One of the most menial chores for anyone has to be grocery shopping. Deciding where to shop, what products to buy, and what sales and coupons to take advantage of is time consuming and a huge hassle, especially for time-strapped consumers trying to juggle a family, career, and a decent home life. But imagine if shopping was as simple as taking your list to the computer, selecting your items from a screen, and then having your online groceries delivered.
You could still look for sales, use coupons, and enjoy all the brands you love. Would you do it? Amazon.com thinks you will too. And it’s testing out a new subscription-based online groceries service to prove it.
Amazon Fresh: Online Groceries
Amazon Fresh is Amazon.com’s newest online venture. Not content to be the world’s No. 1 online retailer and a dominating force in the video streaming game, Amazon has been looking at taking over your refrigerator with this new service. Amazon Fresh is only currently available in Los Angeles and Seattle, but the online giant expects to expand the list of cities to 20 by the end of 2014, according to TechCrunch.
However, opting into Amazon’s online grocery service isn’t as easy as ordering a DVD. Users will need to pay an annual $299 subscription fee to use the service, which comes bundled with an Amazon Prime membership. That’s a pretty steep price for convenience, especially as it doesn’t come with any pre-stated rewards or bonuses (like paid grocery loyalty cards). But Amazon seems to be targeting higher-end consumers with the service, not bargain hunters. According to Time, potential Amazon Fresh users would justify the price point by using the service as much as possible to “get their money’s worth,” which would be a double profit win for Amazon.
Are Online Groceries Something People Really Want?
Though Amazon seems confident that their online grocery service will be a hit, other companies who have tried this idea have been less successful in their efforts. Wal-Mart has been testing online grocery delivery, and after extensive testing in California, decided that there isn’t much of a market for online groceries at this time.
Several other companies have tried — and failed — to get online groceries off the ground. Both price and lack of demand have been cited as barriers to success in this area. There’s also the issue of personal preferences, especially when it comes to produce. Picking just the right apple or head of lettuce is an important part of grocery shopping to many consumers, and having some corporation take over that part of a daily routine might be uncomfortable.
Could Amazon Fresh Be Different?
Despite these recent market failures, Amazon may indeed have a few advantages over other companies who have tried the online grocery route before.

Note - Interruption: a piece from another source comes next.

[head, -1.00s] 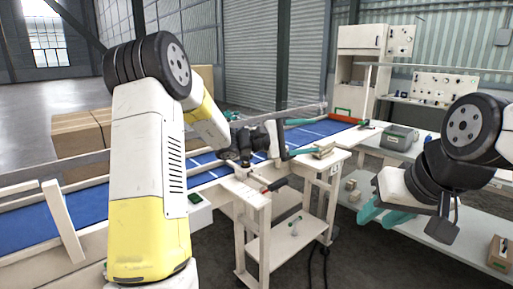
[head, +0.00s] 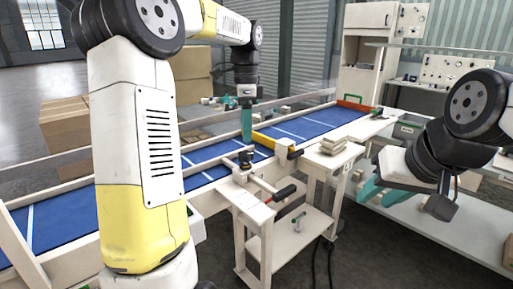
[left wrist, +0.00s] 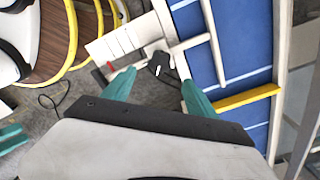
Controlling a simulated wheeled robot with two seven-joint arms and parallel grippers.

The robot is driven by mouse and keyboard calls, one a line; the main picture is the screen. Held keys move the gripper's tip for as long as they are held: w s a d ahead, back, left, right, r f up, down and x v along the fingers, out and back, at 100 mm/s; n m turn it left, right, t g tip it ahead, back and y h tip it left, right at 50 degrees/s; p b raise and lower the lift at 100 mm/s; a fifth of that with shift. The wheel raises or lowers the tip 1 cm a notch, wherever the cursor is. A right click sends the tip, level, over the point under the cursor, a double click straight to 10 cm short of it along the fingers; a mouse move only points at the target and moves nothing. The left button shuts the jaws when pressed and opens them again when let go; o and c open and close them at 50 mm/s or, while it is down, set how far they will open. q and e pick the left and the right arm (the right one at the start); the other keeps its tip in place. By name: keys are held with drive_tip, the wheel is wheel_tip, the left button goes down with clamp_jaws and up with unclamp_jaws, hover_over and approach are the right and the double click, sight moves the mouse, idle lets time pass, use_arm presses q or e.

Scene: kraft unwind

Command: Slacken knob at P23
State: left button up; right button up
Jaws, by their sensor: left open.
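A black knob (head: 245,158) stands upright on the pale bracket at the near edge of the blue conveyor. In the left wrist view the knob (left wrist: 160,64) shows from above with a white pointer mark. My left gripper (head: 246,138) points down above the conveyor, seen edge-on in the head view. In the left wrist view its teal fingers (left wrist: 157,78) are apart and empty, with the knob beyond and between their tips. My right gripper (head: 372,186) hangs at the right, away from the knob; its finger gap is unclear. No P23 label is legible.
A red-and-black handled tool (head: 284,192) sticks out from the bracket. Stacked pale blocks (head: 334,145) sit on the bench to the right. Cardboard boxes (head: 66,120) stand behind the conveyor.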

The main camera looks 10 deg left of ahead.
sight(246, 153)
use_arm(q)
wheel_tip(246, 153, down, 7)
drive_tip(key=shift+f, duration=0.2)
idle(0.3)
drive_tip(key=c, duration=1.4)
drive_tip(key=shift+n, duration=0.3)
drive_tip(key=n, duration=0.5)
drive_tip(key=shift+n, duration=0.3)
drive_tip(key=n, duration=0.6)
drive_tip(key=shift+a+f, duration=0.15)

One of these is brand recognition and use. Amazon is one of the most recognizable brands in the world, and has made a name for itself, not only as an online retailer, but also as a content delivery system. Whether its delivering books through its Kindle e-book distribution system, or allowing users to stream thousands of movies and TV shows with Amazon Prime, it is undeniable that Amazon has a reputation not only for selling things, but also delivering things.
Could this reputation extend into groceries? That’s the question that Amazon is attempting to answer with its Fresh beta test. Another advantage Amazon has is their single-day shipping option. No one wants to buy groceries and then wait around for two or more days waiting for them to be delivered. Fortunately, Amazon rolled out single-day shipping in several markets a few years ago, and for the most part, this effort has been successful. If Amazon can use its already-established single-day shipping channels to get groceries to consumers, it can maximize its own profits and ensure that groceries are delivered to customers in a timely fashion.
All companies are confident in new product offerings, but if any well-established brand has a chance to really propel online groceries from dream to reality, it seems Amazon is best poised for success.
Will Online Grocery Shopping Come to My Neighborhood Soon?
The answer to this question isn’t easy. If Amazon Fresh does indeed succeed the way Amazon believes it will, you can bet the service will expand to other urban and suburban areas. However, if you live in a more rural area, Amazon Fresh may never come to your neighborhood. Why? Just like one-day shipping, which relies on customer proximity to warehouses, Amazon cannot invest the time and manpower to bring online groceries to places that are too far away from its warehouses.